→ Short exercise
Only the span from the line containing "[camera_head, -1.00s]" down to the line containing "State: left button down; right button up" is to be printed, exactly and inclusively, with pictures omitted.
[Working data start]
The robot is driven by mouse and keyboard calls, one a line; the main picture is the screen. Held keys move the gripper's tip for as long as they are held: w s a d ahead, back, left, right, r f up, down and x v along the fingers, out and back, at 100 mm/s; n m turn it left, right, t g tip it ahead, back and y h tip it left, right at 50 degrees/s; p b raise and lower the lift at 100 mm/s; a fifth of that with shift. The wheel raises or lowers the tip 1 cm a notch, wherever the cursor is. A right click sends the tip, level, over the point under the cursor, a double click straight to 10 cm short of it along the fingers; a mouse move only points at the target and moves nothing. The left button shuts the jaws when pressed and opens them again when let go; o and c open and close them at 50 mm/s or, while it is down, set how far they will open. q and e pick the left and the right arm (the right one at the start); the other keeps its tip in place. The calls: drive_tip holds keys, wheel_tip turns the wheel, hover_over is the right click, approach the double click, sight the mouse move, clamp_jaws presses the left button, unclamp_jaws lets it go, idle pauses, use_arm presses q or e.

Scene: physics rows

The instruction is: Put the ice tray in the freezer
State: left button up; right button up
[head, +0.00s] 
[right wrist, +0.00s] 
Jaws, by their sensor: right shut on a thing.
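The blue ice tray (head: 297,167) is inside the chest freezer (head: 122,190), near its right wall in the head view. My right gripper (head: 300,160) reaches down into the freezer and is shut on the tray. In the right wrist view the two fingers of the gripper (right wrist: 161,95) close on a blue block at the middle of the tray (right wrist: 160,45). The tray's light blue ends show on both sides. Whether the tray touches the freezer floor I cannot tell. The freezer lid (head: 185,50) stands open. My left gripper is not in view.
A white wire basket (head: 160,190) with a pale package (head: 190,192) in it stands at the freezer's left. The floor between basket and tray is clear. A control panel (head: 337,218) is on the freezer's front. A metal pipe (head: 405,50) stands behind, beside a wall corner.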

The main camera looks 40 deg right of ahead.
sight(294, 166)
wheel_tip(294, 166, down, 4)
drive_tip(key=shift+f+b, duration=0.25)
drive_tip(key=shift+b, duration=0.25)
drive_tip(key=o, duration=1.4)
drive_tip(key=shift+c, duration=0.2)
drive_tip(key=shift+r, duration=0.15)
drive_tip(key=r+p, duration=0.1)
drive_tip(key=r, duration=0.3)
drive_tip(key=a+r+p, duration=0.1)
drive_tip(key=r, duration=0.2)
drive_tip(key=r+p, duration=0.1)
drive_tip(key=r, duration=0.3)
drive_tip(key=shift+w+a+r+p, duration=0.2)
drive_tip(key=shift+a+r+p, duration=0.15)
[Working data end]
[Working data start]
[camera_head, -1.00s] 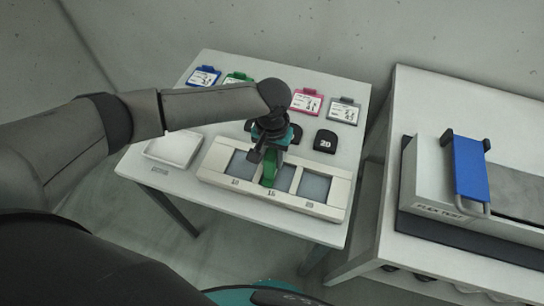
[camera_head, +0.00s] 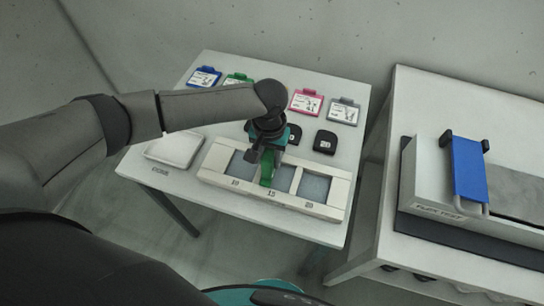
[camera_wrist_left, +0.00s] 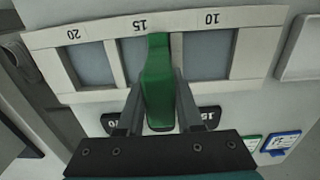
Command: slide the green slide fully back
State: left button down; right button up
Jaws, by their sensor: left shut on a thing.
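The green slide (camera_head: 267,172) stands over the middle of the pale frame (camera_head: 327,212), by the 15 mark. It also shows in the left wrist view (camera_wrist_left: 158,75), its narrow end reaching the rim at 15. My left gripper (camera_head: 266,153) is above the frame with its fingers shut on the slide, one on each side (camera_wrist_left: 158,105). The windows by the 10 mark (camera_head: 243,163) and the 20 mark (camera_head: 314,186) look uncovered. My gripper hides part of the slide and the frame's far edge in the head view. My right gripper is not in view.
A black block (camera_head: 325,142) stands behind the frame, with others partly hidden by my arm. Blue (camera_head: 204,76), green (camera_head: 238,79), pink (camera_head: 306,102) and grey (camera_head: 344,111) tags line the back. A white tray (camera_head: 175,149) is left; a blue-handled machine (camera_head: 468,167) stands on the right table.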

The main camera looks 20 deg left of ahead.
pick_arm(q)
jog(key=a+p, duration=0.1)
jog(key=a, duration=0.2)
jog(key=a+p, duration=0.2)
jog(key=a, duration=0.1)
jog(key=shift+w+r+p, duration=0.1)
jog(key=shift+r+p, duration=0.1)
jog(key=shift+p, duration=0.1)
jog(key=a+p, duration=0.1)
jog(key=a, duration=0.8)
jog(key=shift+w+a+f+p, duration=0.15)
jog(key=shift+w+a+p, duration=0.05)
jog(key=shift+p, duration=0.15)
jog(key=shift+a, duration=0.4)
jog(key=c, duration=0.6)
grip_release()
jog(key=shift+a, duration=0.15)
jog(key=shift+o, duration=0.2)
[Working data end]
→ Answer for this exercise
[camera_head, -1.00s] 
[camera_head, +0.00s] 
[camera_wrist_left, +0.00s] 
Command: slide the green slide fully back
State: left button down; right button up

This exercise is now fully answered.